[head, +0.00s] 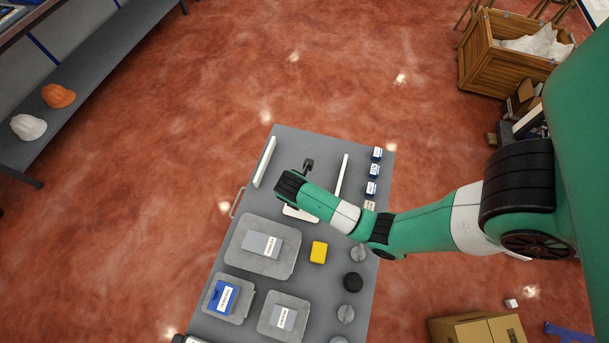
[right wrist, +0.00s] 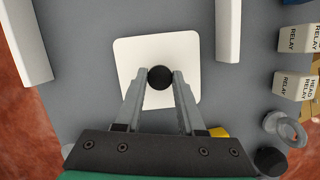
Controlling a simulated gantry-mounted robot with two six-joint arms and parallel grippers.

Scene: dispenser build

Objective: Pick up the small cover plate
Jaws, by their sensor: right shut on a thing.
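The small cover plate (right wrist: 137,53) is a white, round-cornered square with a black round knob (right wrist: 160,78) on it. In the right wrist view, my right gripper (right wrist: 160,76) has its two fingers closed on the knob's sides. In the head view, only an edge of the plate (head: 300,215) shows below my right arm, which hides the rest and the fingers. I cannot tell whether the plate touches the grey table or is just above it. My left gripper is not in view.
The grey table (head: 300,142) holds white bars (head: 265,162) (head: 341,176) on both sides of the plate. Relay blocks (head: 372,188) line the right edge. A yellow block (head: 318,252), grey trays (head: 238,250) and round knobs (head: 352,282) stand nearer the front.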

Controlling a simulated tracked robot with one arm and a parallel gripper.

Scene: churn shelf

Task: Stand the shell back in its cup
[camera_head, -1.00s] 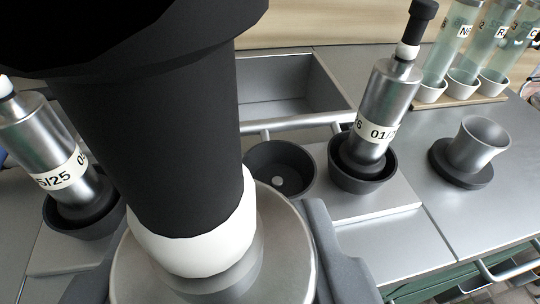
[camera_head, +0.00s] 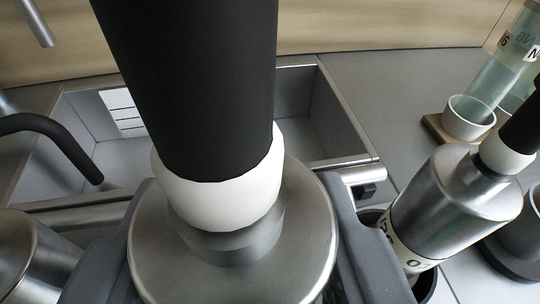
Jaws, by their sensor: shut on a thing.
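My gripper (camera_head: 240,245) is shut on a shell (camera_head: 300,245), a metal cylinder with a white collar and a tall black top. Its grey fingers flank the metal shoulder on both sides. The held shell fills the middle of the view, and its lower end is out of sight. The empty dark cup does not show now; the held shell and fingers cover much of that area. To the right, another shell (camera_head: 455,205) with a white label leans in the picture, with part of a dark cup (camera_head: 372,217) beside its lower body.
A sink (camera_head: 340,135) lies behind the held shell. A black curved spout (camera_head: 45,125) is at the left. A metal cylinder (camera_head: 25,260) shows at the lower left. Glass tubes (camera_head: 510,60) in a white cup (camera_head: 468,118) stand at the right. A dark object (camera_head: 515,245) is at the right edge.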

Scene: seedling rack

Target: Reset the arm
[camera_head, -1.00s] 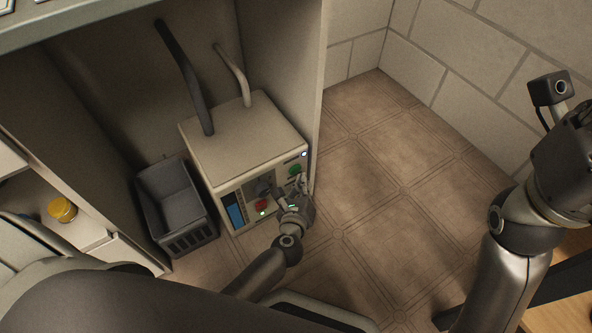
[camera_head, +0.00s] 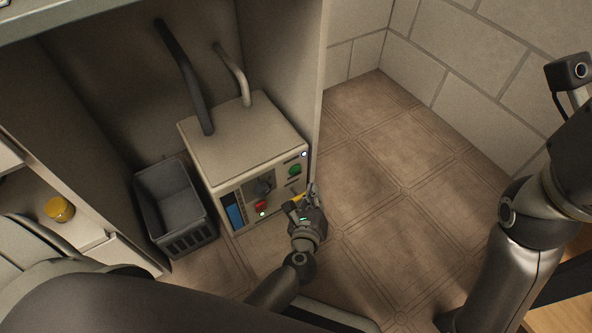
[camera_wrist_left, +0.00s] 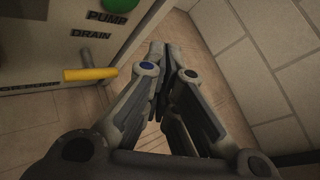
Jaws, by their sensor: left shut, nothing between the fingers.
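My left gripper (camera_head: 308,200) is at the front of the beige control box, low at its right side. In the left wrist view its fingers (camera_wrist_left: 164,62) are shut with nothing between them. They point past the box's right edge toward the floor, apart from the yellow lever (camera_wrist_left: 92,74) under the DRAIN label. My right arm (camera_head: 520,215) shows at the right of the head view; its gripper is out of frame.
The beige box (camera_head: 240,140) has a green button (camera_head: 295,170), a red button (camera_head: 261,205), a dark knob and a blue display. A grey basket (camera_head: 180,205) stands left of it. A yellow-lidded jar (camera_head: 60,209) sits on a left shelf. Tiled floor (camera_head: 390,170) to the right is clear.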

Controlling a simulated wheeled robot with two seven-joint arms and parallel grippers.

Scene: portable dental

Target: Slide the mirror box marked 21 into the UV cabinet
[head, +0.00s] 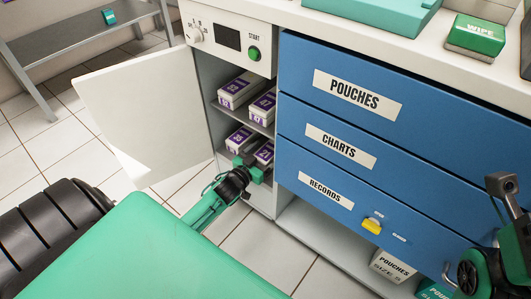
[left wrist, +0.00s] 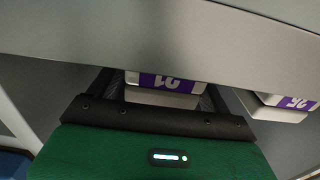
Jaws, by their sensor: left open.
****************
**PROBLEM DETAILS**.
Your task is to output exactly the lines from the line containing "Scene: portable dental" through the last line, inclusive, leaving every picture out.

**PROBLEM SOLUTION**.
Scene: portable dental

Target: Slide the mirror box marked 21 into the UV cabinet
[head, +0.00s] 
[left wrist, +0.00s] 
Jaws, by their sensor: left open.

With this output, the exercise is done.